Embrace the mud, feel the joy of splashing through it. Forget the time, the pace. The mist through the redwoods of Dartington caught my eye. Wow. What an amazing place to be running. Look up, breath it in. Beep. 9:16. That’s better. Now, I have three miles to go, so …
For a while I had the watch set to beep every mile and every kilometre, and that was terrible. I’d be trying to guess which beep was coming next and when, and constantly making calculations in my head to gauge how far apart they would be. I changed off that setting, and I think the solution for me now is to turn off the mile beeps too. That way I could start my watch at the beginning of the run, turn it to the time, and then just forget about it. That way I’d still get the maps and stats to pore over afterwards, but I could be fully present on the run.

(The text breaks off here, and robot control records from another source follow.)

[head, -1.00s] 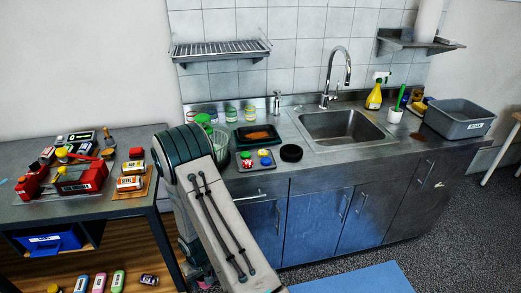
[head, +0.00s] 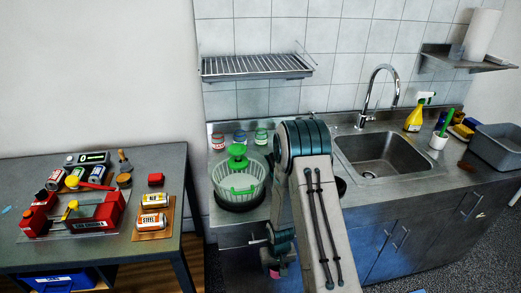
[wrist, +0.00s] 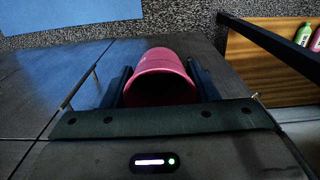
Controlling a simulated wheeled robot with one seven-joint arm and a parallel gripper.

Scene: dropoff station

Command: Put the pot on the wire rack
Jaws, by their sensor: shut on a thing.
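The wire rack (head: 255,67) is a metal shelf of thin bars on the tiled wall above the left part of the counter. Its top looks empty. A pink pot (wrist: 161,72) sits between the two dark fingers of my gripper (wrist: 160,84) in the wrist view. The gripper is shut on it, in front of the cabinet doors and above the floor. In the head view, my arm hides most of the gripper, and only a small pink bit of the pot (head: 274,273) shows low beside the arm.
A green and white basket (head: 238,182) stands on the counter below the rack, with small jars (head: 240,138) behind it. The sink (head: 375,153) and tap (head: 378,90) are to the right. A cluttered side table (head: 165,165) is at left. My arm covers part of the counter.

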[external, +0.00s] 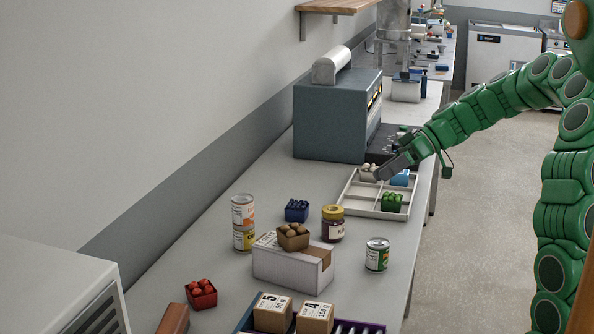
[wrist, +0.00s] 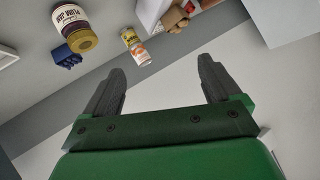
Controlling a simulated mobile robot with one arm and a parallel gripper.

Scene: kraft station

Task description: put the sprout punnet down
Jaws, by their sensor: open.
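A white divided tray (external: 375,212) sits on the bench in the external view. A green punnet with green contents (external: 392,203), which may be the sprout punnet, lies in its near right compartment. A pale punnet with whitish items (external: 368,173) is in the far left compartment, and a light blue item (external: 400,178) is at the far right. My gripper (external: 382,174) is over the far part of the tray, close by the pale punnet; I cannot tell if they touch. In the wrist view my gripper (wrist: 160,82) is open, with nothing visible between its fingers.
In front of the tray stand a jar (external: 333,224), a dark blue punnet (external: 297,210), stacked cans (external: 243,222), a single can (external: 377,254) and a box (external: 285,268) bearing a brown punnet (external: 293,238). A grey machine (external: 328,122) stands behind the tray.

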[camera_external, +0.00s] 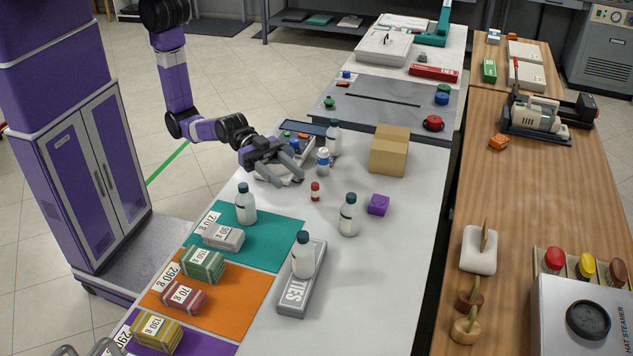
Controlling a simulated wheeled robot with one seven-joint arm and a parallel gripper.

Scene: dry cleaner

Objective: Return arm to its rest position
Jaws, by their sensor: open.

But could I do that? Or would I be constantly switching back to the pace screen to see how I was getting on? And then I think, could I ditch Strava altogether? Or at least for my easy runs?
Every once in a while I forget my watch when I go out for a run, and rather than feel liberated, I get that feeling of mild panic I used to laugh at in others in the days when I didn’t even wear a watch. What did it matter how far you were running, I thought? Your body is getting strong, you’re out moving, you can still see the trail and the trees.
How do you use your watch? Does it dictate your running too much, or have you found a way to run in harmony with it? Or are you sans-watch, off-grid, footloose and fancy free? Even typing that, I know it has to be the way to go.